Мы спугивали разных болотных птиц. Некоторые поодиночке с пронзительными криками поднимались в воздух, другие плотной стаей кружили над водой и выбеленной солнцем осокой. Я различил по крайней мере два вида кроншнепов, травников, веретенников, турухтанов, шилоклювок, ходулочников и разнообразных ржанок. Здесь были и утки, но они взлетали задолго до того, как мы подходили на расстояние выстрела; были серые и белые цапли, ибисы и колпицы. Один раз мы видели вдалеке стаю журавлей. Хасан устраивал вылазки за каждой птицей, которую он считал съедобной, но ему ни разу не удалось подойти достаточно близко. Его возвращение каждый раз встречали грубоватыми замечаниями по поводу его охотничьей квалификации. Между тем Ясин и Сабайти подталкивали тарраду шестами, идя по обоим берегам. Ширина прохода в некоторых местах едва равнялась ширине лодки, а иногда он поворачивал под прямым углом. В таких случаях мне казалось, что придется возвращаться назад — ведь наша таррада имела тридцать шесть футов в длину, но в конце концов гребцы всегда ухитрялись как-то провести ее.

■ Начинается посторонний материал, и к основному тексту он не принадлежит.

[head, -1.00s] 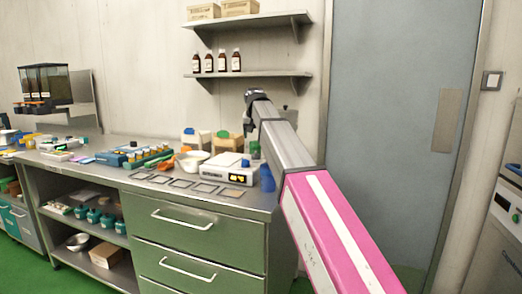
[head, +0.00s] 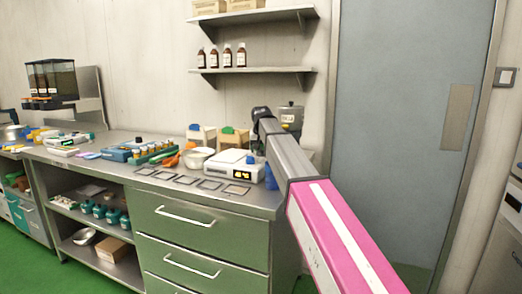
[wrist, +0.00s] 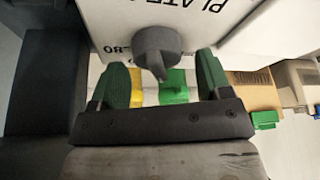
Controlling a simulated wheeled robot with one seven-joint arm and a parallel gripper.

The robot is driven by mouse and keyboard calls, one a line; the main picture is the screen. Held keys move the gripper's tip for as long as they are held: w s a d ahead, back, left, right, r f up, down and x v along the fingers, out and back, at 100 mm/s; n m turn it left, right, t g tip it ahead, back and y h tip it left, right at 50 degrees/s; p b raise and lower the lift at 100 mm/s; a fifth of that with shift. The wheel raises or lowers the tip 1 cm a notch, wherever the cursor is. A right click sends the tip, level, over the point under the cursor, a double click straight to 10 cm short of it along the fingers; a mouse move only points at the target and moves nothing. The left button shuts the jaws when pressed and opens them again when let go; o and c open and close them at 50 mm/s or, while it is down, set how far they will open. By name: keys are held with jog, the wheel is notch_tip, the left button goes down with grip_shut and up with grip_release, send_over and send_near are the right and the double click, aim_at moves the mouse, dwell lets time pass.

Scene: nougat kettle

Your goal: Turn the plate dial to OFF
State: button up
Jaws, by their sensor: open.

На мне была длинная арабская рубаха, и, когда я шлепал по воде, чтобы помочь им, я подворачивал ее до пояса. Я всегда подозревал в склонности к самолюбованию тех путешественников, которые без особой необходимости нацепляли на себя одежду местных жителей. Арабская одежда, в частности, не слишком удобна для тех, кто не привык к ней. Я же носил ее в течение пяти лет, проведенных мной в Южной Аравии, поскольку иначе мои спутники просто не приняли бы меня как своего. В Ираке арабы привыкли видеть европейскую одежду (все чиновники тщательно следят за тем, чтобы не появляться на людях в другом обличье), и я во время первого путешествия по озерам носил европейскую одежду. Позже, когда я почувствовал, что принят местными жителями, я стал носить куфию и длинную арабскую рубаху, поскольку они были явно удобнее. Поверх рубахи я надевал куртку — эта мода приобретала все большую популярность и среди маданов. Когда сидишь в лодке или в доме, рубаха хорошо защищает ноги и ступни от мух и комаров. Но, посещая официальных лиц или уезжая в город, я всегда переодевался в европейскую одежду.
Мы пересекали Авайзидж — полосу земли, затапливаемую только во время разливов. Она тянулась на двадцать с лишним миль, отделяя Тигр и болотистые низины, окаймлявшие его в некоторых местах, от обширной озерной территории на востоке. Поскольку здесь озера и болота были в основном слишком глубоки, чтобы держать буйволов, маданы чаще всего строили свои деревни вдоль Авайзиджа или севернее, в устьях Чахлы и Машарии. Осенью кочевники рабиа, часть племени ферайгатов, пересекают Тигр с большими стадами буйволов, разбивают становья и зимуют здесь. Весной они уходят обратно, за Тигр, медленно передвигаясь вдоль Вадийи на север, пася своих буйволов по пути к Маджару на сжатых полях ячменя и пшеницы; им это разрешают, так как буйволы оставляют на полях навоз. Затем они откочевывают на запад, к Джиндале, чтобы провести лето на тучных пастбищах, оставляемых спадающим разливом, но за это шейхи взимают с них довольно высокую плату.